BEATTYVILLE — There is no other way to put this: Tasha Harris screwed up again. But this time, she went to jail. And not just jail, but prison. For five years.

The people who had done all they could to prevent that from happening no longer had any options. The law was perfectly clear.

She had been told about consequences. Now — it was Oct. 9 — she would feel them.

Just two months before, on Aug. 2, a Herald-Leader story told of the once Nashville-bound and still impossibly talented 33-year-old songstress who had not quite lived up to all her early promise. And how she'd partied or just bored herself into a drug problem and been lucky enough to have a judge move mountains to get her back on stage at Renfro Valley, where she had been a star for a decade.

The one-time Renfro Valley gig was designed as motivation for staying clean, a reminder that, despite everything, she had talent.

Judge Thomas Jones wanted to show her that she had a lot left to work with even after having been caught buying OxyContin with the clear intent to distribute it while an undercover policeman watched from the back seat of her car.

She had indeed been luminescent the night of her big motivational kick-in-the-rear, if only for the two songs she was allowed to belt out for others' pleasure.

Then she went back home, graduated from drug court, advanced to a kind of after-care where she was still subject to daily call-ins that required random drug tests.

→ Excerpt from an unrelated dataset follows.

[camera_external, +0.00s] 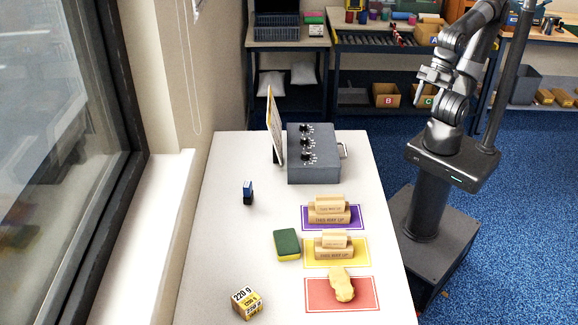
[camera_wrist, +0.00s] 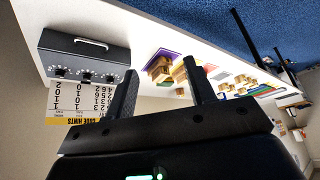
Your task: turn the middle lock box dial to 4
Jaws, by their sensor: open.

During one of those calls, her number came up. And she had to admit to her drug court administrator that if she took the test, she wasn't going to pass.

The next day, she appeared once again in front of Jones, who had known her for half her life and had been smitten by her talent.

To her surprise, he terminated her from the program.

She was going to serve time.

Drama, she explained later, ensued. She gagged, begged and cried. She couldn't breathe. She threw herself on the podium, told the judge she'd harm herself if she had to go to jail. (She says now she wouldn't have. She was just shocked and mad.)

He called her bluff. He said that was up to her but she was going to jail.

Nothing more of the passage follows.